L’année 1859 est notamment marquée par les démarches que Richard Wagner entreprend afin d’obtenir sa réhabilitation en Allemagne. C'est ce qu'évoque un article publié dans Le Ménestrel du 14 septembre 1902, qui traduit une lettre que Wagner adressa à M. de Beust, premier ministre de Saxe, celui-là même qui organisa la répression à Dresde en 1849.
LE RECOURS EN GRACE DE RICHARD WAGNER
Le comte Friedrich-Ferdinand von Beust vers 1860 |
Après la catastrophe qui avait frappé Richard Wagner en 1849 et l'avait forcé de quitter non seulement sa place de chef d'orchestre à l'Opéra royal de Dresde, mais aussi le sol allemand tout entier, l'artiste s'était réfugié en Suisse. C'est dans ce pays qu'il avait écrit Tristan et Yseult et une grande partie, plus de la moitié, de son oeuvre capitale l'Anneau du Nibelung ; c'est aussi en Suisse qu'il avait lentement mûri dans son esprit les Maîtres chanteurs de Nuremberg, avant d'en commencer plus tard la partition. Wagner se disait avec raison que la représentation de ces œuvres ne pouvait être réalisée par personne en dehors de leur auteur. Il est vrai que Liszt avait mis en scène Lohengrin de façon brillante, mais cette oeuvre ne différait pas tellement, dans sa conception, des opéras du répertoire courant qu'un artiste comme l'ami de Weimar, une âme-sœur sous tous les rapports, n'ait pu s'identifier avec les intentions mêmes de l'auteur. Quant aux nouvelles œuvres que nous venons de citer, leur style était si différent de tout ce qu'on avait vu alors sur les scènes lyriques, elles représentaient à ce point un nouvel idéal d'art que Wagner ne pouvait laisser à personne la tâche et la responsabilité de leur mise à la scène.

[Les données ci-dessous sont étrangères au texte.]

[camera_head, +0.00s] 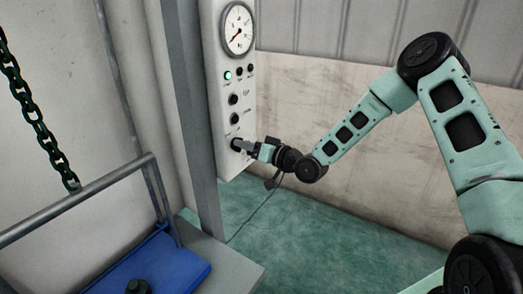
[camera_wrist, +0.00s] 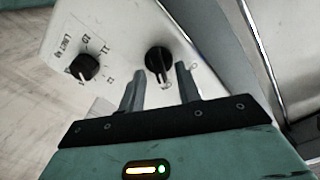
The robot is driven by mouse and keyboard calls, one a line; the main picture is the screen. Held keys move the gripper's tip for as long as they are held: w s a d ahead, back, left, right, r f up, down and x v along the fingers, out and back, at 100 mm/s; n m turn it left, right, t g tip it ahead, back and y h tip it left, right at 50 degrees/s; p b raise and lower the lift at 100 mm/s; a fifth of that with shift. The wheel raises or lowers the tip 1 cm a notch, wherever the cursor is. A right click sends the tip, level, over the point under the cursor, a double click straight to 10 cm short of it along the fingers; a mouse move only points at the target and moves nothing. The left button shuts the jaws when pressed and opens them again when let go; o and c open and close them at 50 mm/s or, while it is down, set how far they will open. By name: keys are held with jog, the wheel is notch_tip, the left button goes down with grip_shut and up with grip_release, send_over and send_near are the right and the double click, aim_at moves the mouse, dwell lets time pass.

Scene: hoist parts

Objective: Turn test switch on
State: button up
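A white control panel (camera_head: 227,100) carries several black rotary switches in a column. The lowest switch (camera_head: 236,144) is partly hidden by my gripper (camera_head: 247,146) in the head view. In the wrist view this black switch (camera_wrist: 158,58) sits just ahead of and between the fingertips of my gripper (camera_wrist: 160,70). The fingers are spread, with visible gaps on both sides of the switch's handle. The handle points toward my gripper. I cannot read this switch's label, so I cannot confirm that it is the test switch.
A second rotary switch (camera_wrist: 85,67) with printed labels is beside it. A round gauge (camera_head: 238,28) and a lit green lamp (camera_head: 228,75) are higher on the panel. A grey post (camera_head: 190,110) stands left of it. A chain (camera_head: 35,110) and a blue platform (camera_head: 155,265) are farther left.

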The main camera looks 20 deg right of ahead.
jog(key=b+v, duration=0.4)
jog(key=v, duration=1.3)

Or, le retour en Allemagne ne lui était pas possible. Dix ans après la révolte de 1849, Wagner passait encore à la cour de Dresde pour un malfaiteur dangereux ; on y croyait même fermement que l'ancien chef d'orchestre de l'Opéra royal avait eu l'intention de mettre à feu et à sang le palais des princes. Le premier ministre de Saxe, M. de Beust, le même que son souverain céda après Sadowa à l'Autriche, où il fut nommé chancelier de l'Empire, s'était plu à répandre ce bruit. On a vu plus tard, et le dossier de l'instruction criminelle le prouve, que rien n'était plus faux que cette accusation ; on a même appris que la part que Richard Wagner avait prise dans les événements du mois de mai 1840 à Dresde était loin d'être aussi importante que ses ennemis le prétendaient. Mais encore en 1859 on était fortement irrité contre l'artiste à la cour de Saxe, et on comprend facilement que le roi ne voulût pas gracier son ancien chef d'orchestre puisque le premier ministre le considérait comme un incendiaire. Et par suite, toute l'Allemagne, tous les pays englobés dans la Confédération germanique de cette époque, même une partie de l'Autriche, étaient fermés au malheureux artiste.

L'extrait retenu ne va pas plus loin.